Setting pabrik pemintalan kuno yang didesain dengan detil mencekam, didukung sound design yang menggugah ketakutan primal, berhasil menciptakan atmosfer horor yang kredibel dan konsisten. Qodrat 2 membuktikan bahwa franchise horor religi masih memiliki tempat khusus di hati penonton Indonesia, terutama ketika disajikan dengan kualitas produksi yang semakin meningkat.
7. Komang: Drama Romansa Lintas Budaya dengan Lebih dari 1 Juta Penonton
Film Komang mengisahkan perjalanan cinta yang penuh liku antara Ode, pemuda dari Buton yang diperankan oleh Kiesha Alvaro, dan Ade, perempuan Bali yang diperankan oleh Aurora Ribero, berhasil meraih lebih dari satu juta penonton. Drama romansa ini mengangkat tema perbedaan budaya dan agama yang menjadi tantangan bagi cinta mereka, sebuah realitas sosial yang resonan dengan masyarakat Indonesia yang multikultural. Cerita bermula dari pertemuan dan hubungan harmonis antara Ode yang penuh semangat mengejar mimpi di dunia hiburan dan Ade yang berasal dari latar belakang berbeda.
Konflik mulai muncul ketika perbedaan keyakinan mereka menjadi hambatan, ditambah dengan kehadiran pria lain yang seiman dengan Ade, memaksa Ode meninggalkan kampung halamannya dan merantau ke Jakarta untuk membuktikan cintanya. Film ini tidak hanya mengeksplorasi dinamika romansa, tetapi juga memperkaya narasi dengan elemen budaya Bali dan Buton yang disajikan secara autentik dan mendetail.
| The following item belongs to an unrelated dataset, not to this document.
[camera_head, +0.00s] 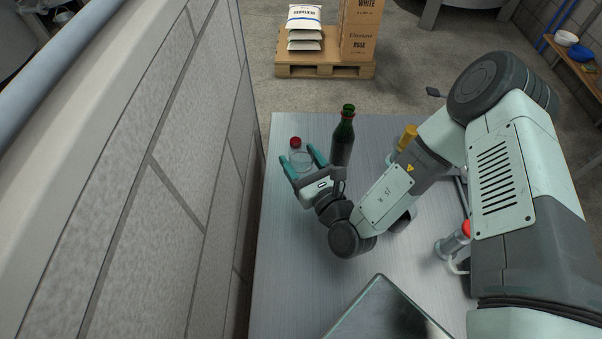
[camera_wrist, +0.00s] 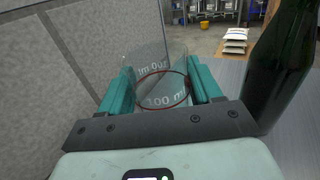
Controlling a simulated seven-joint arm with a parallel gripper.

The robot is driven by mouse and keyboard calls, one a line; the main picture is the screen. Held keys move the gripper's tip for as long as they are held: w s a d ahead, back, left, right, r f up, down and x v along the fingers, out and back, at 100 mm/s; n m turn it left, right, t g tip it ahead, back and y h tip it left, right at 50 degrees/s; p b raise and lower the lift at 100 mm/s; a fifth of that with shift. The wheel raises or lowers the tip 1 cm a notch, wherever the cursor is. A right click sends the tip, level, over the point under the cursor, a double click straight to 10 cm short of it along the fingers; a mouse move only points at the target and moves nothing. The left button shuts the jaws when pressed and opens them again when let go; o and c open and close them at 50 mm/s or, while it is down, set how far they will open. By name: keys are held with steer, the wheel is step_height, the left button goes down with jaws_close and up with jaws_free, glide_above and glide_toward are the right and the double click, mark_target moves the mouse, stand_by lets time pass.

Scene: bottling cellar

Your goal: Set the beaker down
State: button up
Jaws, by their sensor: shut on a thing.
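The beaker is clear glass with white volume markings. In the head view the beaker (camera_head: 301,159) is between the teal fingers of my gripper (camera_head: 302,161), at the far left of the metal table. In the wrist view the beaker (camera_wrist: 160,85) fills the space between the fingers (camera_wrist: 160,88), which are shut on its sides. A dark red ring shows at the liquid line or base inside it. I cannot tell whether its base touches the table.
A green bottle (camera_head: 343,137) stands close to the right of my gripper; it also shows in the wrist view (camera_wrist: 285,70). A block wall (camera_head: 205,110) runs along the left. The table (camera_head: 283,255) is clear at front left.

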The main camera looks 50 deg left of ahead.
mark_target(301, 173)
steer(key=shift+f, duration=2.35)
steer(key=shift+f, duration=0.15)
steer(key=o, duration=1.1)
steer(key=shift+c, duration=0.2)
Sinematografi yang memukau menangkap keindahan alam kedua daerah tersebut, menjadikannya tidak hanya feast for the heart tetapi juga feast for the eyes. Dialog yang ditulis dengan sensitif dan penuh nuansa berhasil menggambarkan kompleksitas perbedaan budaya tanpa jatuh pada stereotip atau simplifikasi.
Komang memberikan perspektif segar dalam genre drama romansa Indonesia dengan mengangkat isu-isu perbedaan budaya, migrasi, dan pencarian identitas dalam konteks cinta. Penampilan Kiesha Alvaro dan Aurora Ribero yang penuh chemistry dan ketulusan menjadi kunci keberhasilan film ini menyampaikan pesan bahwa cinta sejati mampu melampaui batasan budaya, agama, dan geografis. Film ini menjadi bukti bahwa romansa Indonesia kontemporer dapat disajikan dengan kedalaman tema sosial-kultural yang relevan.